Multi-app vs Single App Strategy – Swiggy & Zomato
The success of digital products directly relies on how strong of a recall they can build in user’s minds. It’s also one of the most difficult parts to get right – ‘How can we be the app that the user opens whenever this specific need arises?’ This critical decision happens at the phone’s operating system level, where users mentally associate specific needs with specific apps. This bifurcation of intent at the OS level is a fundamental aspect of how humans interact with their digital tools.
Think about it: when you need to order dinner, you search for a food delivery app. When you need groceries, you search for a grocery app. This mental mapping of distinct needs to distinct solutions is deeply ingrained in human problem-solving behavior.
Contrasting approaches of Swiggy & Zomato
This psychological pattern makes Swiggy and Zomato’s contrasting strategies particularly interesting. Zomato operates separate apps for different services (Zomato for food, Blinkit for groceries), while Swiggy combines multiple services (food delivery, Instamart for groceries, Genie for package delivery) within a single app.
The key challenge for Swiggy’s approach isn’t about app quality - it’s about fighting against the natural bifurcation of intent. Once users have launched the same app for three different needs, they must then make a secondary choice within a non-system UI to select their actual intent. This creates an additional cognitive load that doesn’t exist when the bifurcation happens at the OS level – as in the case of Zomato where you naturally search for a different app for food delivery, groceries or, now the newly launched District app for entertainment.
The user’s mental model
This insight suggests we’re likely to see more users in the [Zomato + Blinkit] or [Zomato + Zepto] buckets than exclusively in the [Swiggy] bucket. Not because of any inherent issues with Swiggy’s app, but because humans naturally prefer to map distinct problems to distinct solutions.

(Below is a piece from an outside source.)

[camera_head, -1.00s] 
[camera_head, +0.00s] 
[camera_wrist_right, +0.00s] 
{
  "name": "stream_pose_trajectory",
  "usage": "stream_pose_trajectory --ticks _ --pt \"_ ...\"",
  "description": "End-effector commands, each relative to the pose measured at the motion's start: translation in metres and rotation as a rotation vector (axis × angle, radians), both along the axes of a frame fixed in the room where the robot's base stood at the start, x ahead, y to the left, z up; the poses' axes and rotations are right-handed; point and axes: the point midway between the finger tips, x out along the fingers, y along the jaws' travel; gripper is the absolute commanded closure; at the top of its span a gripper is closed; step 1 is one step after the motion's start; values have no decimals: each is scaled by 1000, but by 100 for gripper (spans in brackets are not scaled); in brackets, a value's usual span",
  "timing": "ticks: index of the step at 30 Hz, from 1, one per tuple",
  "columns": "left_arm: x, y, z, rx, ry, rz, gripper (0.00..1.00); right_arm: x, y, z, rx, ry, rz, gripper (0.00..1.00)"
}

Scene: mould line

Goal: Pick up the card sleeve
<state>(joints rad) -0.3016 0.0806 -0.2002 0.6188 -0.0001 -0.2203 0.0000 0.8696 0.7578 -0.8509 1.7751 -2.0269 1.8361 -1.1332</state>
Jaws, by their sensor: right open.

The cognitive process is cleaner when:
- User needs food → Searches for Zomato
- User needs groceries → Searches for Blinkit
Rather than:
- User needs something → Opens Swiggy → Decides between food/groceries/delivery
While a super-app strategy offers clear business benefits like reduced customer acquisition costs and cross-selling opportunities, it faces the fundamental challenge of working against users’ natural problem-solving patterns. The bifurcation of intent at the OS level is not just a UI preference - it’s a reflection of how humans naturally categorize and solve different types of problems. This is why it’s important to make products connect with a very clear JTBD (user need) and build out the product’s brand messaging around that one need. Swiggy leadership in recent times has spoken about how they are in the business of delivering small conveniences to their users. Not specifically food delivery or grocery delivery.
While this is a great brand mission, users in the moment of a sharp need don’t quite function that way. Products are at the behest of extremely sharp recalls. And great recalls are built on specificity.
Looking forward
This understanding of intent bifurcation suggests that the success of digital services might increasingly depend on how well they align with users’ natural mental models for problem-solving. While integration and convenience matter, the fundamental human preference for matching distinct problems with distinct solutions remains a powerful force in shaping user behavior.